• **Exercise requirements**
Copy, from the entries below, each line where the word "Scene" can be found.

* Begin Material supplied *

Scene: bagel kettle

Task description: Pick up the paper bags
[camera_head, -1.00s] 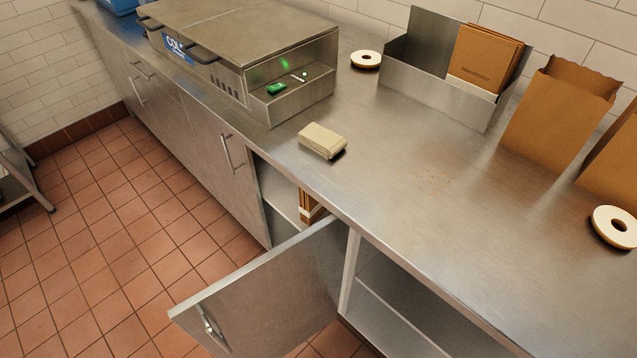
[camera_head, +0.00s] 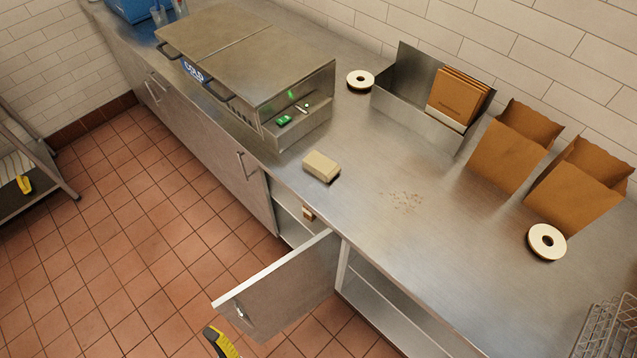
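Two open brown paper bags stand upright on the steel counter (camera_head: 400,250) at the right: one nearer the holder (camera_head: 505,155) and one further right (camera_head: 570,190). A stack of flat brown paper bags (camera_head: 458,98) leans in a steel holder (camera_head: 415,115) against the wall. Inside the open cupboard below the counter, a small part of a brown thing (camera_head: 308,212) shows; the door and counter hide most of it, and I cannot tell what it is. My gripper is not clearly seen in this view.
The cupboard door (camera_head: 280,290) swings out over the tiled floor. A cold unit (camera_head: 250,65) stands left. A yellow-black object (camera_head: 220,342), unclear, is at the bottom edge.

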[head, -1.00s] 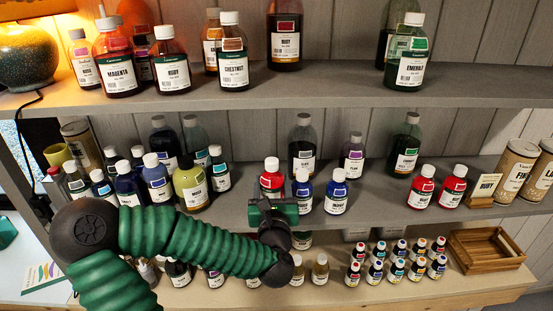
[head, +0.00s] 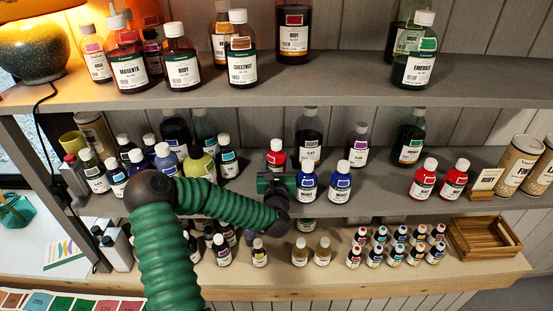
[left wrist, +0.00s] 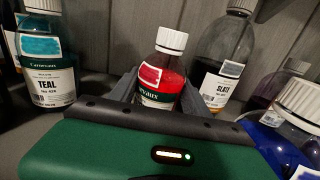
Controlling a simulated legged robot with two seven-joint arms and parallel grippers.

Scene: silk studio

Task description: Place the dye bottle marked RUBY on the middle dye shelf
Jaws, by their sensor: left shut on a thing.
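A red bottle with a white cap (head: 277,156) is held in my left gripper (head: 276,173) at the middle shelf (head: 375,201). In the left wrist view the bottle (left wrist: 160,77) stands nearly upright between the two dark fingers. Its name is hidden behind the gripper, so I cannot read it. I cannot tell whether its base touches the shelf. Two more red bottles (head: 423,180) stand apart at the right of this shelf, beside a small stand card (head: 487,181). My right gripper is not in view.
Blue bottles (head: 308,187) stand just right of my gripper, and a SLATE bottle (left wrist: 227,60) stands behind it. A TEAL bottle (left wrist: 45,60) is to its left. Bare shelf shows between the blue and red bottles. The upper shelf (head: 330,83) overhangs.

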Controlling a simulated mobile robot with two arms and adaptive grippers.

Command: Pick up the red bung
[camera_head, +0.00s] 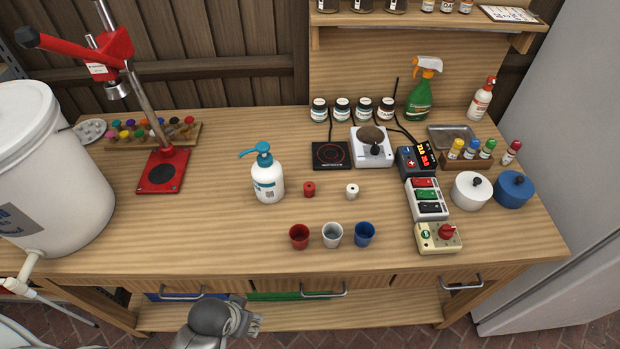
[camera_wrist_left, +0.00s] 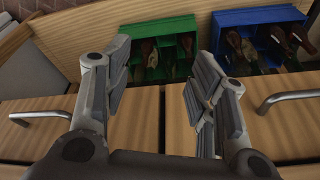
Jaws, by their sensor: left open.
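The red bung (camera_head: 309,189) stands on the wooden bench top, right of the white pump bottle with a teal head (camera_head: 267,178). A white bung (camera_head: 352,191) stands to its right. My left gripper (camera_head: 256,318) is low in front of the bench, below the drawer fronts and well away from the red bung. In the left wrist view my left gripper (camera_wrist_left: 165,95) is open with nothing between its fingers. The red bung is not visible in that view. My right gripper is in neither view.
Red (camera_head: 299,236), white (camera_head: 333,234) and blue (camera_head: 364,234) cups stand in front of the bungs. A hot plate (camera_head: 331,155) lies behind. A blue crate (camera_wrist_left: 160,48) and green crate (camera_wrist_left: 262,38) of bottles sit on the lower shelf. Drawer handles (camera_head: 324,291) jut out.

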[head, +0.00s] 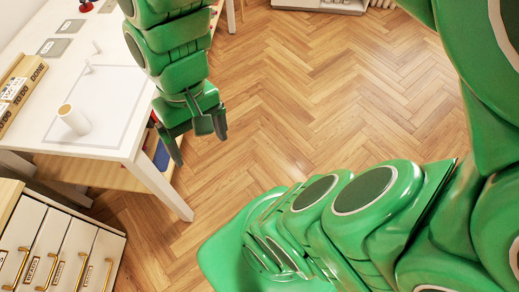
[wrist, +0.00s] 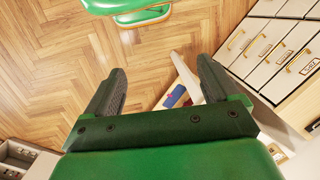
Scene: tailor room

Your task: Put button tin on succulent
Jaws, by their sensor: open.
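My gripper (head: 196,146) hangs beside the right edge of the white table in the head view, pointing down over the floor. Its two fingers stand apart and nothing is between them. In the wrist view my gripper (wrist: 160,85) is also open and empty, with wood floor behind it. I cannot make out a button tin or a succulent in either view.
A drawer cabinet (head: 55,243) stands at the lower left. The herringbone floor (head: 320,95) is clear in the middle.

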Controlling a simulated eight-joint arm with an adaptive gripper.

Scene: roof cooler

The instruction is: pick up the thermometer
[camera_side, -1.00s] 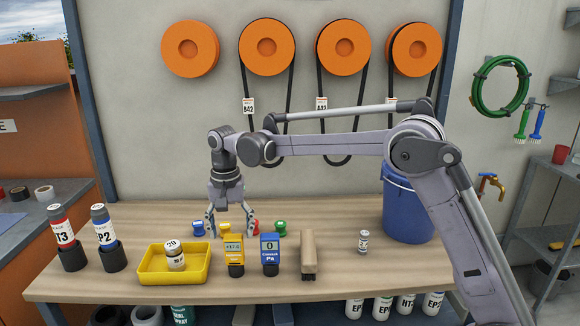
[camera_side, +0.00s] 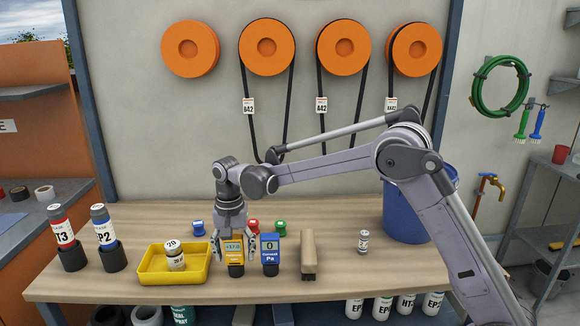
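The thermometer (camera_side: 235,257) is the yellow handheld meter with a small display reading about +17, upright on the wooden bench. My gripper (camera_side: 234,254) points down over it, with one finger on its left and one on its right. The fingers are spread and look wider than the meter's body, with a gap on the left. The right finger lies close to the blue meter beside it; I cannot tell whether it touches. The gripper hides part of the thermometer's upper edges.
A blue pressure meter (camera_side: 270,255) stands just right of the thermometer. Small coloured items stand behind.

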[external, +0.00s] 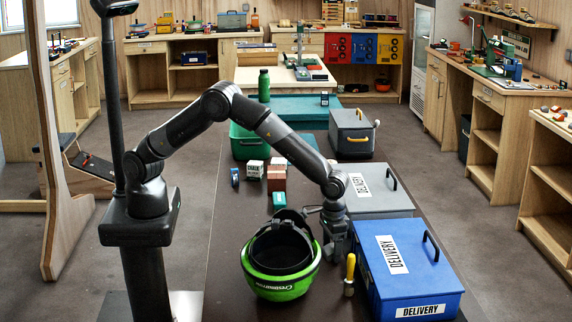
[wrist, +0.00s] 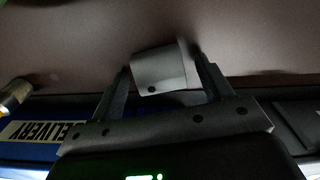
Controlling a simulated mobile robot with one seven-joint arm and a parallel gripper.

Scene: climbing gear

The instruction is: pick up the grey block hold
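The grey block hold (wrist: 160,70) shows in the wrist view as a small, light grey block with a dark hole near its lower edge. It sits slightly turned between the two fingertips of my gripper (wrist: 164,78). The fingers stand apart on either side of it, and I cannot tell whether they touch it. In the external view my gripper (external: 336,252) points down close to the table, between the green helmet and the blue box. The block is hidden there.
The green helmet (external: 280,288) stands close left of my gripper. The blue delivery box (external: 408,283) is close on the right, and a grey delivery box (external: 372,190) is behind. A yellow-handled tool (external: 350,272) stands in front. The dark table (external: 235,245) is bare at left.

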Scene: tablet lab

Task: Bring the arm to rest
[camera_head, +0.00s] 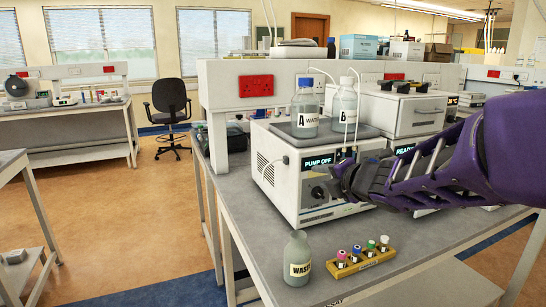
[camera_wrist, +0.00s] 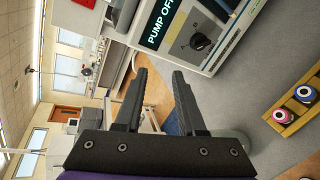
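My gripper (camera_head: 326,188) is at the end of my purple arm, which reaches in from the right over the bench. It is in front of the white pump unit (camera_head: 272,180), whose display reads PUMP OFF. In the wrist view the gripper (camera_wrist: 158,76) has its two dark fingers apart with nothing between them. The pump's black knob (camera_wrist: 200,42) shows there beyond the fingertips, turned sideways. I cannot tell from the head view whether a fingertip touches the pump's front.
Bottles A (camera_head: 305,112) and B (camera_head: 345,108) stand on the pump with tubing. A waste bottle (camera_head: 297,262) and a yellow rack (camera_head: 360,263) of capped vials stand on the bench (camera_head: 235,195) in front. A second instrument (camera_head: 420,112) is behind my arm. An office chair (camera_head: 170,105) stands on open floor.

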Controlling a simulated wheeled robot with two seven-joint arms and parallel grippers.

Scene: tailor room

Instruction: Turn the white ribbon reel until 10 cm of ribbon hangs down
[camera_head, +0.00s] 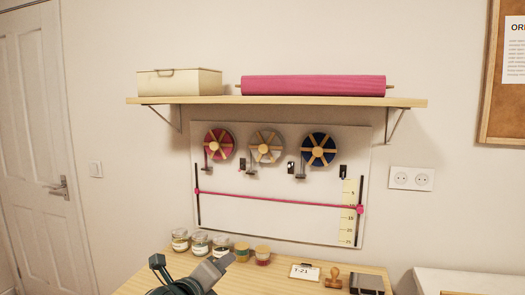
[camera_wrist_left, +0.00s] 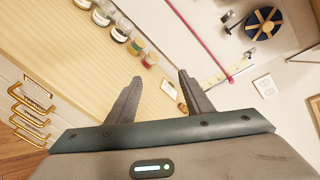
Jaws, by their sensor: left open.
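The white ribbon reel (camera_head: 266,147), with wooden spokes, hangs on the white wall panel (camera_head: 280,225) between a pink reel (camera_head: 218,144) and a blue reel (camera_head: 318,149). A small dark fitting sits below it; I cannot make out how much white ribbon hangs there. A yellow scale strip (camera_head: 349,200) is on the panel's right side. My left gripper (camera_head: 223,262) is low in the head view, over the table and well below the reels. In the left wrist view its fingers (camera_wrist_left: 160,74) are apart with nothing between them. The blue reel (camera_wrist_left: 265,24) shows there; the white one does not. My right gripper is out of view.
A pink line (camera_head: 280,200) crosses the panel between two black rods. Jars (camera_head: 200,243), a card, a stamp (camera_head: 333,278) and a dark box (camera_head: 367,284) stand on the wooden table (camera_head: 140,285). A shelf (camera_head: 230,101) with a box and a pink roll is above the reels.

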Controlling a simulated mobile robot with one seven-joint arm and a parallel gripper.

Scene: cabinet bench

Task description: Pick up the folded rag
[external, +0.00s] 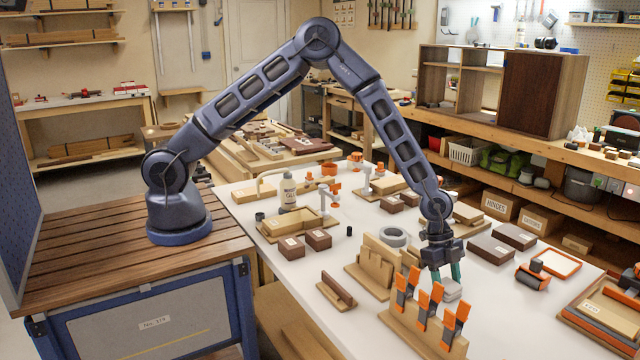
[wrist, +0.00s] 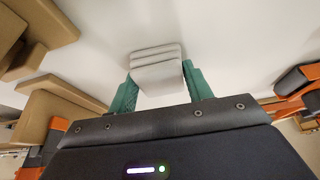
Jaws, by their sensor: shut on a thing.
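The folded rag is a small light-grey, layered bundle. In the wrist view the rag (wrist: 156,66) sits between the two green fingers of my gripper (wrist: 158,84), which touch its left and right sides. In the external view my gripper (external: 445,277) points down over the white bench, behind the rack of orange clamps, with the rag (external: 452,291) at its fingertips. My gripper is shut on the rag. The rag's lower part is partly hidden by the clamps in the external view. I cannot tell whether it touches the bench.
A wooden rack with orange-handled clamps (external: 428,310) stands close in front of my gripper. A stepped wooden block (external: 375,265) and a grey ring (external: 394,237) lie to the left. Dark brown blocks (external: 491,249) lie to the right. The bench (external: 500,310) is bare right of the rag.

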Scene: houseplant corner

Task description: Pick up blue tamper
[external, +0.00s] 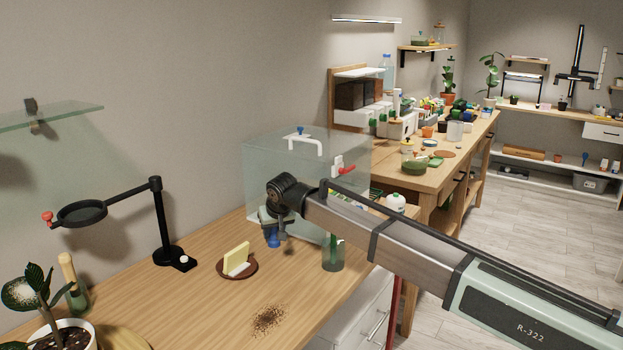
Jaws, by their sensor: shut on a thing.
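The blue tamper (273,239) shows just below my gripper (277,232), at the front of the clear box on the wooden table. My gripper points down and is shut on the tamper. Only a small blue part shows; its upper part is hidden by the gripper and wrist. I cannot tell whether the tamper touches the table.
A clear box (262,170) with a white handle stands behind my gripper. A brown saucer (222,272) holds a yellow sponge (236,258). A glass jar (333,255) is to the right. Loose soil (268,319) lies in front. A black stand (161,225) and potted plant (62,335) are left.

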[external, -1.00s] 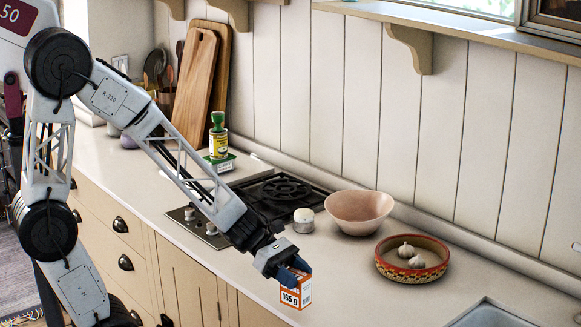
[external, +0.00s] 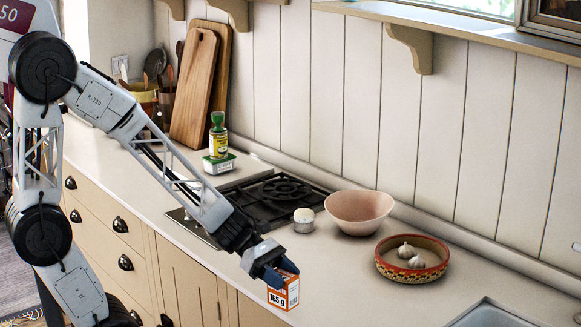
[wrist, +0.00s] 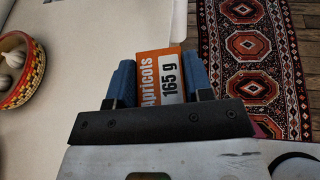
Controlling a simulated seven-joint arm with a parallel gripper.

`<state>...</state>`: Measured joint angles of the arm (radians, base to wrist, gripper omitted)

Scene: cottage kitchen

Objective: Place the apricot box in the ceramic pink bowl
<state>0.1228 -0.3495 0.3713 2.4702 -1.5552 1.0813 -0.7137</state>
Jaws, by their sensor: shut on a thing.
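The apricot box (external: 284,294) is orange and white with "165 g" on its side. My gripper (external: 284,272) is shut on it near the counter's front edge. In the wrist view the apricot box (wrist: 160,77) sits between the two blue fingers of my gripper (wrist: 158,82), with its "Apricots" label showing. The ceramic pink bowl (external: 359,212) stands on the counter near the wall, behind and to the right of my gripper. Its visible inside looks empty. I cannot tell whether the box touches the counter.
A patterned red and yellow bowl (external: 412,258) with garlic (external: 406,250) stands right of the pink bowl. A small white-topped jar (external: 303,220) stands left of it, beside the black hob (external: 270,195). A sink (external: 500,313) is at the lower right. A patterned rug (wrist: 250,65) covers the floor.

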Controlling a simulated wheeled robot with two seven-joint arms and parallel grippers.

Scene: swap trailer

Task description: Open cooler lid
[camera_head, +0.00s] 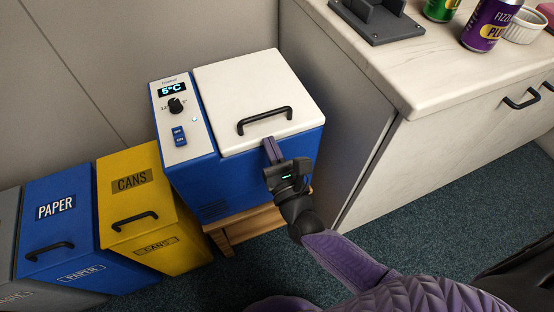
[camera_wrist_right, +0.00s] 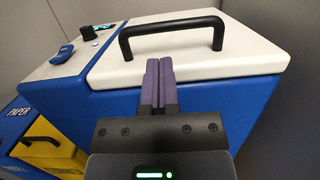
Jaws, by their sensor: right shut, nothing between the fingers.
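The blue cooler (camera_head: 240,176) stands on a low wooden stand in the head view. Its white lid (camera_head: 248,88) is closed, with a black bar handle (camera_head: 264,120) near the front edge. My right gripper (camera_head: 270,148) is shut and empty, at the lid's front edge just below the handle. In the right wrist view the purple fingers (camera_wrist_right: 158,82) are together, and the black handle (camera_wrist_right: 172,32) arches above and beyond their tips. I cannot tell whether the fingertips touch the lid (camera_wrist_right: 200,62). My left gripper is not in view.
A yellow cans bin (camera_head: 135,185) and a blue paper bin (camera_head: 55,213) stand left of the cooler. A counter (camera_head: 430,75) with cans and a dark stand is close on the right. Carpet (camera_head: 420,220) is open in front of the counter.

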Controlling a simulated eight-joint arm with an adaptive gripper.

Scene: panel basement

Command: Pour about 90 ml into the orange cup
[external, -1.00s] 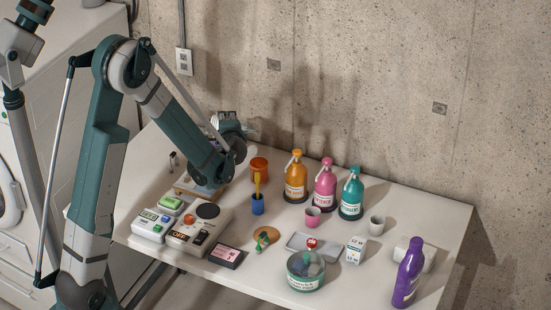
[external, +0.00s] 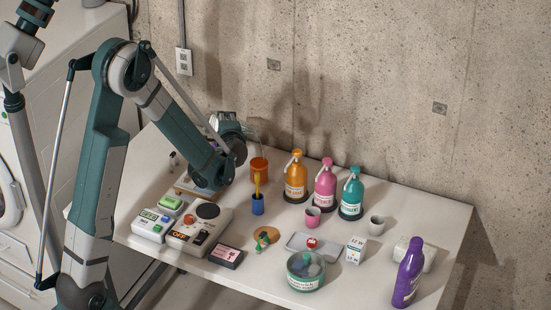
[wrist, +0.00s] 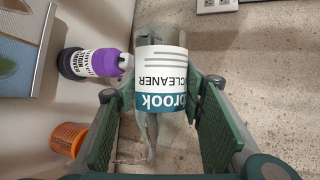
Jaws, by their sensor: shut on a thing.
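The orange cup (external: 259,170) stands on the table behind the blue cup, just right of my gripper; it also shows at lower left in the wrist view (wrist: 68,140). My gripper (wrist: 160,95) is shut on a clear bottle (wrist: 161,75) with a white and teal label reading "brook CLEANER". The label reads upside down and the bottle looks tipped far over. A pale narrow part or streak shows below it; I cannot tell whether it is spout or liquid. In the external view my gripper (external: 243,130) is small and the bottle is barely visible. The level in the cup is hidden.
Orange, pink and teal bottles (external: 296,180) stand right of the cup. A blue cup (external: 257,204) with a yellow tool stands in front. A purple bottle (external: 408,275) stands at front right. The concrete wall is behind.

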* End Material supplied *

• **Task solution**
Scene: bagel kettle
Scene: silk studio
Scene: tailor room
Scene: roof cooler
Scene: climbing gear
Scene: tablet lab
Scene: tailor room
Scene: cabinet bench
Scene: houseplant corner
Scene: cottage kitchen
Scene: swap trailer
Scene: panel basement

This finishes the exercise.